DESCRIPTION OF THE TASK → Locate, in the data below, the line that contains "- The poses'" and the line that contains "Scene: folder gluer"; reproduce exactly those two lines and every line between them, nothing more.

DATA →
....................

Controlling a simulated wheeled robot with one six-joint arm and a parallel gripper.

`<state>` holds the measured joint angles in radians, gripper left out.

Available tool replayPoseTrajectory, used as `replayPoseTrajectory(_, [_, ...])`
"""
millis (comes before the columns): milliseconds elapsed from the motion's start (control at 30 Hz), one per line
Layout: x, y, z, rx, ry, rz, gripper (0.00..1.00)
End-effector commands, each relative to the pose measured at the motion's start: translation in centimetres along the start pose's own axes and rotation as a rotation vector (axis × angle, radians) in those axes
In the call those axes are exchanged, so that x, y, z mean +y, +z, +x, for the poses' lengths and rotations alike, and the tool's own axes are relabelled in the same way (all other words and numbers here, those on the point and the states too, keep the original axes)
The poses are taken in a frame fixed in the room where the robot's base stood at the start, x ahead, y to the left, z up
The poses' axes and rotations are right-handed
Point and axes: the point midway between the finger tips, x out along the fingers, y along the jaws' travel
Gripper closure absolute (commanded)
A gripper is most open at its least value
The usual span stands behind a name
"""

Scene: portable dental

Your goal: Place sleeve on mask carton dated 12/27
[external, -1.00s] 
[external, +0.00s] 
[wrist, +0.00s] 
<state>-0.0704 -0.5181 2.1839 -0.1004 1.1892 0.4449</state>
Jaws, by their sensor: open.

....................

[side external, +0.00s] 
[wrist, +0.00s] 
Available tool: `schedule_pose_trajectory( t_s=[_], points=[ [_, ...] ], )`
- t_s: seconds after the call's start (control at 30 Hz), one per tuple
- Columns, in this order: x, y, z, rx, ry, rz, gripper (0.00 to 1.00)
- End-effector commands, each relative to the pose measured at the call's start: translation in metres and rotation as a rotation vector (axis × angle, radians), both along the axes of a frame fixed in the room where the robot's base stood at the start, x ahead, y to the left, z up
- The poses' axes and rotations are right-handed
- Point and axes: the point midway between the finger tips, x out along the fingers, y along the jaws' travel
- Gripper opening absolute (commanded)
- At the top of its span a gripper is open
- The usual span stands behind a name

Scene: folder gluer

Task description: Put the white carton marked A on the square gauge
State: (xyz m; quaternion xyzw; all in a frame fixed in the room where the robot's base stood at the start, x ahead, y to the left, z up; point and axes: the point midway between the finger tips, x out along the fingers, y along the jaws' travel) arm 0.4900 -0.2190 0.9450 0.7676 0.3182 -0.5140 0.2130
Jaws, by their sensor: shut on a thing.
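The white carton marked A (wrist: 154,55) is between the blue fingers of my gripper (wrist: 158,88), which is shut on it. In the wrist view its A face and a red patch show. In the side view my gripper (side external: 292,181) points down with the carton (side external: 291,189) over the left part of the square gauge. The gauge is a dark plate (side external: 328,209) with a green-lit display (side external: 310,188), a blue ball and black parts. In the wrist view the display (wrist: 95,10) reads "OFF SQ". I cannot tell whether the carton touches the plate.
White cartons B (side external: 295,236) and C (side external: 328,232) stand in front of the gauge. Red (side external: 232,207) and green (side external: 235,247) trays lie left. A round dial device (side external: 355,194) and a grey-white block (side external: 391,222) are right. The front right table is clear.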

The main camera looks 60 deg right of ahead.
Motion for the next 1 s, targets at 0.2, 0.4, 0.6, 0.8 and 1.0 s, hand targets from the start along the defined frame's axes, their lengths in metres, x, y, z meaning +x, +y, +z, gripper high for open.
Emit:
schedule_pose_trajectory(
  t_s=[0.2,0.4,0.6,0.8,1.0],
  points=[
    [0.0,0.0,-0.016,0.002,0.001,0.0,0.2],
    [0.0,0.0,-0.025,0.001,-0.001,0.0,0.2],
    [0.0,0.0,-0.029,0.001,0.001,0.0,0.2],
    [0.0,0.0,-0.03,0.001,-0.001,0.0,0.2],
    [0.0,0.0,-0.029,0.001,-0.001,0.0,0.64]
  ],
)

....................

RESPONSE TO THE TASK →
- The poses' axes and rotations are right-handed
- Point and axes: the point midway between the finger tips, x out along the fingers, y along the jaws' travel
- Gripper opening absolute (commanded)
- At the top of its span a gripper is open
- The usual span stands behind a name

Scene: folder gluer

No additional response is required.